_Objective:_
Set down each line of the data below exactly as it stands, dropping the pictures.

(Data from robot episodes)
━━━━━━━━

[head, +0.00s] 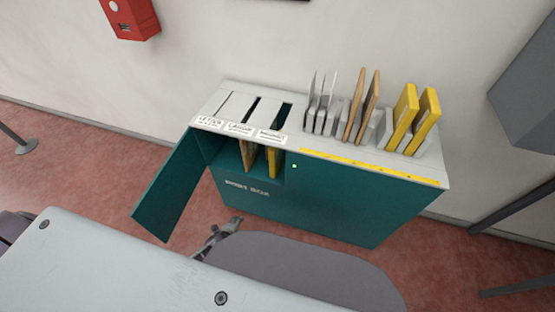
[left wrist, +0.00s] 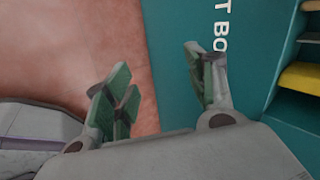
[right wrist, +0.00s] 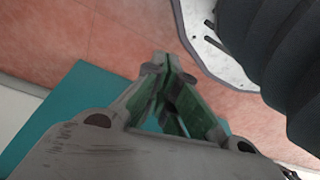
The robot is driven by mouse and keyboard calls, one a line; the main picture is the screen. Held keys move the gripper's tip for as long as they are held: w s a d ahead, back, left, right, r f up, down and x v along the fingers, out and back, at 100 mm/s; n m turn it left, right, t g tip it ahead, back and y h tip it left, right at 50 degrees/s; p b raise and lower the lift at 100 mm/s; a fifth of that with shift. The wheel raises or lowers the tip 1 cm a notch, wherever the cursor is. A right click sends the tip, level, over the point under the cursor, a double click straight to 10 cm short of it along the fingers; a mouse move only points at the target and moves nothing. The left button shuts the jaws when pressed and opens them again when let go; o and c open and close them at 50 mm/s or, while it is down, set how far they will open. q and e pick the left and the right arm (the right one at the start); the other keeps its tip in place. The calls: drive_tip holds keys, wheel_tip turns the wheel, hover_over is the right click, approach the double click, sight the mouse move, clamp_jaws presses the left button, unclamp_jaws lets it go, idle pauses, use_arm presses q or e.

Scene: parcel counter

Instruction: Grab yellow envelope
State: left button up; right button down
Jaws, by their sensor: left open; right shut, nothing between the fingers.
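A yellow envelope (head: 273,163) stands inside the open front compartment of the teal box, right of a brown envelope (head: 249,155). A yellow piece, likely this envelope, shows at the right edge of the left wrist view (left wrist: 303,77). Two more yellow envelopes (head: 403,117) (head: 427,120) stand upright in grey holders on top of the box, at the right. My left gripper (head: 228,228) is low in front of the box, below the compartment, open and empty (left wrist: 158,80). My right gripper (right wrist: 165,65) is shut and empty; the head view does not show it.
The teal box (head: 330,200) has its door (head: 170,190) swung open to the left. Brown envelopes (head: 362,105) and grey dividers stand on top. A red box (head: 130,18) hangs on the wall. A grey rounded shape (head: 300,270) covers the floor in front of the box.

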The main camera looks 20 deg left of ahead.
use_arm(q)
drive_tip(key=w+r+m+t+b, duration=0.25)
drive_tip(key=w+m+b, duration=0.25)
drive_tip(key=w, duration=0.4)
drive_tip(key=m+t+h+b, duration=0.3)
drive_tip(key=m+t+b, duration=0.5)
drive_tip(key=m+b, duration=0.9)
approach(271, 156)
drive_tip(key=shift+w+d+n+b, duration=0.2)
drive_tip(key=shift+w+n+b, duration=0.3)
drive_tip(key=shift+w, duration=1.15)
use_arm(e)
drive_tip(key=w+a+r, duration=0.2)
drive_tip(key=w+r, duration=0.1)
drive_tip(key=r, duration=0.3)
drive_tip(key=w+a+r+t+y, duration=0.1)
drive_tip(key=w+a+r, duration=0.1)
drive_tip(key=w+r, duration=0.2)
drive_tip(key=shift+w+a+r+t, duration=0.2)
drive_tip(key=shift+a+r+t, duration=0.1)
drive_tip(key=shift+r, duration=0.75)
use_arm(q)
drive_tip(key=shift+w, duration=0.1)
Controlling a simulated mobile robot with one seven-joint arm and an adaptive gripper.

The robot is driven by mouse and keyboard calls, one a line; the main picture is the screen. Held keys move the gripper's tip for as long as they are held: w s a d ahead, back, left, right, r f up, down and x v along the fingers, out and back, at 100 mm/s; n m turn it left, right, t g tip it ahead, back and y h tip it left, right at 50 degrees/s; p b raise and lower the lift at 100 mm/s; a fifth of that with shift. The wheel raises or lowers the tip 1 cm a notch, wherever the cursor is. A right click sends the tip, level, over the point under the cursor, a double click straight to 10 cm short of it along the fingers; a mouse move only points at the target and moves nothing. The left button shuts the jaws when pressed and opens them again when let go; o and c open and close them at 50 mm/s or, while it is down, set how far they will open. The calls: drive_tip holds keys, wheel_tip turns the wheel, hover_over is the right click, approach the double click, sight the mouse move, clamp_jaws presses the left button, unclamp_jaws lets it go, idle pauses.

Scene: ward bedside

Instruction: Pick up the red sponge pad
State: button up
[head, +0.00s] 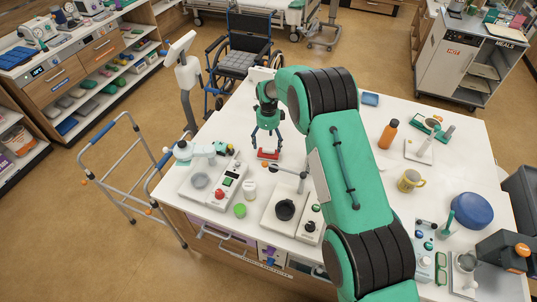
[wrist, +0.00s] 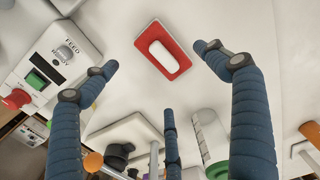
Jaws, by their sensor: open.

━━━━━━━━

_Task output:_
[head, +0.00s] 
[left wrist, +0.00s] 
[right wrist, +0.00s] 
The robot is driven by mouse and keyboard calls, one a line; the main picture is the screen. Held keys move the gripper's tip for as long as they are held: w s a d ahead, back, left, right, r f up, down and x v along the fingers, out and back, at 100 mm/s; n m turn it left, right, t g tip it ahead, back and y h tip it left, right at 50 degrees/s; p b raise and lower the lift at 100 mm/s; a fifth of that with shift. The wheel raises or lowers the tip 1 cm a notch, wherever the cursor is. A right click sends the tip, level, over the point under the cursor, a double click straight to 10 cm short of it along the fingers; a mouse move only points at the target and moves nothing. The left button shuts the jaws when pressed and opens them again when let go; o and c open and close them at 50 mm/s or, while it is down, set how far they will open. q and e pick the left and the right arm (the right one at the start); the other keeps its tip in place. The calls: drive_tip holds keys, wheel_tip turns the wheel, hover_over is the right click, approach the double click, sight the mouse move, clamp_jaws presses the left button, unclamp_jaws lets it go, idle pauses, use_arm presses q or e.

Scene: parcel counter

Instruction: Grab yellow envelope
State: left button up; right button down
Jaws, by their sensor: left open; right shut, nothing between the fingers.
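A yellow envelope (head: 273,163) stands inside the open front compartment of the teal box, right of a brown envelope (head: 249,155). A yellow piece, likely this envelope, shows at the right edge of the left wrist view (left wrist: 303,77). Two more yellow envelopes (head: 403,117) (head: 427,120) stand upright in grey holders on top of the box, at the right. My left gripper (head: 228,228) is low in front of the box, below the compartment, open and empty (left wrist: 158,80). My right gripper (right wrist: 165,65) is shut and empty; the head view does not show it.
The teal box (head: 330,200) has its door (head: 170,190) swung open to the left. Brown envelopes (head: 362,105) and grey dividers stand on top. A red box (head: 130,18) hangs on the wall. A grey rounded shape (head: 300,270) covers the floor in front of the box.

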The main camera looks 20 deg left of ahead.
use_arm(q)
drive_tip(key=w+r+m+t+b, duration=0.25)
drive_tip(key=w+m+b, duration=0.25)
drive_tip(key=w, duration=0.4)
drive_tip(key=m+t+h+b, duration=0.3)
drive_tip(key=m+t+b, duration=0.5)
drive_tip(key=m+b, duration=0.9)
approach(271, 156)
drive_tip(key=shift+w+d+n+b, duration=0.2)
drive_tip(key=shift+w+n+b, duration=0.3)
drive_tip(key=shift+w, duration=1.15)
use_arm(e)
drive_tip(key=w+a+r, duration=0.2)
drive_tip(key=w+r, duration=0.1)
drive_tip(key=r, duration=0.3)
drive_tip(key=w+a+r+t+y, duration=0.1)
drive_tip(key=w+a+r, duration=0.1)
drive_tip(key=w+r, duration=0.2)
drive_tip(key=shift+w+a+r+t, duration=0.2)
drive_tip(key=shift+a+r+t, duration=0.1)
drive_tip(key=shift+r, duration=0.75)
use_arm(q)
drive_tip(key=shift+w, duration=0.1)
Controlling a simulated mobile robot with one seven-joint arm and an adaptive gripper.

The robot is driven by mouse and keyboard calls, one a line; the main picture is the screen. Held keys move the gripper's tip for as long as they are held: w s a d ahead, back, left, right, r f up, down and x v along the fingers, out and back, at 100 mm/s; n m turn it left, right, t g tip it ahead, back and y h tip it left, right at 50 degrees/s; p b raise and lower the lift at 100 mm/s; a fifth of that with shift. The wheel raises or lowers the tip 1 cm a notch, wherever the cursor is. A right click sends the tip, level, over the point under the cursor, a double click straight to 10 cm short of it along the fingers; a mouse move only points at the target and moves nothing. The left button shuts the jaws when pressed and opens them again when let go; o and c open and close them at 50 mm/s or, while it is down, set how far they will open. The calls: drive_tip holds keys, wheel_tip turns the wheel, hover_over is the right click, approach the double click, sight the mouse move, clamp_jaws presses the left button, unclamp_jaws lets it go, idle pauses.

Scene: ward bedside

Instruction: Pick up the red sponge pad
State: button up
[head, +0.00s] 
[wrist, +0.00s] 
Jaws, by their sensor: open.

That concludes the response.